Mr. Durham’s latest indictments have rattled Washington. Taken together, the court documents form a narrative that the FBI was coopted by the National Democratic Committee and Clinton campaign and prodded into pursuing a bogus investigation of the Trump campaign.

The September indictment of Mr. Sussmann says he was representing the Clinton campaign when he told the FBI that he had purported evidence tying the Trump campaign to Russia’s Alfa Bank.

Had Mr. Sussmann disclosed that he was working for the Clinton campaign, the FBI would have been more skeptical of his claims, Mr. Durham said.

Ultimately, the FBI concluded that there was nothing to the story. Mr. Mueller didn’t even mention the Alfa Bank accusations in his massive two-volume report on the Russia collusion probe.

Like Mr. Sussmann, Mr. Danchenko stands accused of obscuring his relationship with Democrats when speaking to the FBI about the Steele dossier.

Mr. Danchenko is charged with lying to the FBI about his relationship with prominent Democratic-allied public relations executive Charles Dolan.

The indictment claims Mr. Dolan, who was a state chair for Bill Clinton’s 1992 and 1996 presidential campaigns and “actively campaigned” for Mrs. Clinton in 2016, supplied Mr. Danchenko with rumors about Mr. Trump that ended up in the Steele dossier.

Mr. Steele was paid by the DNC and Clinton campaign to compile the dossier on Mr. Trump.

The Dolan-Danchenko connection undercuts claims that the dossier was sourced from high-level Kremlin intelligence officials and exposes it as a Democratic campaign tool.
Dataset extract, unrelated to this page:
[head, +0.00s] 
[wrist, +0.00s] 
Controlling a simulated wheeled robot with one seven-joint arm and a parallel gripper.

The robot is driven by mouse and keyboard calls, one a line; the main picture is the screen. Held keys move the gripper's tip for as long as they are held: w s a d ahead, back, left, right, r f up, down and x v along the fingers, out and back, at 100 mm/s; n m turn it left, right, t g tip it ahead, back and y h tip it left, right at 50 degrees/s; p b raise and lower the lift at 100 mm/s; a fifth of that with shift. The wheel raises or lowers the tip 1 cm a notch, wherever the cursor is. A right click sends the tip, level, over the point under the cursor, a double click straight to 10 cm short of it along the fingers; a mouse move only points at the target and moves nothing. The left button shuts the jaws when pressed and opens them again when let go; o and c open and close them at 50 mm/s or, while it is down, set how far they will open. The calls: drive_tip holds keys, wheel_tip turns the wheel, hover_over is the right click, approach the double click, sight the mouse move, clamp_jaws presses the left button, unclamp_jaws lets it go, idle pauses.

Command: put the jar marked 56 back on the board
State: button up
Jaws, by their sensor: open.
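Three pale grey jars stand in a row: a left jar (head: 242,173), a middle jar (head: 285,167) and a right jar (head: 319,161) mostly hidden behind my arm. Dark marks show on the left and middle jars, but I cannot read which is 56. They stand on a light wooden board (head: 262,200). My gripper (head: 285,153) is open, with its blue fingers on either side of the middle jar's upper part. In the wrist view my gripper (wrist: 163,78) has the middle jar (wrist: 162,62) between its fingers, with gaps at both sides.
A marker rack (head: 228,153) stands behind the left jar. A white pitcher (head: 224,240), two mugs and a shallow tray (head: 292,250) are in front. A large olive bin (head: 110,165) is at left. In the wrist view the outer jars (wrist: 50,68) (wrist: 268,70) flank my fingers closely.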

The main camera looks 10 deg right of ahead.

While Mr. Durham’s indictments portray the FBI as being misled by the defendants, Mr. Fitton said, the bureau deserves closer scrutiny.

“The record demonstrates that the FBI knew almost immediately that the investigation was opened improperly, the dossier was an unreliable political document, and it never stopped them,” he said. “They doubled down and continued to misuse it to justify spying on the new president and launch a special counsel operation.”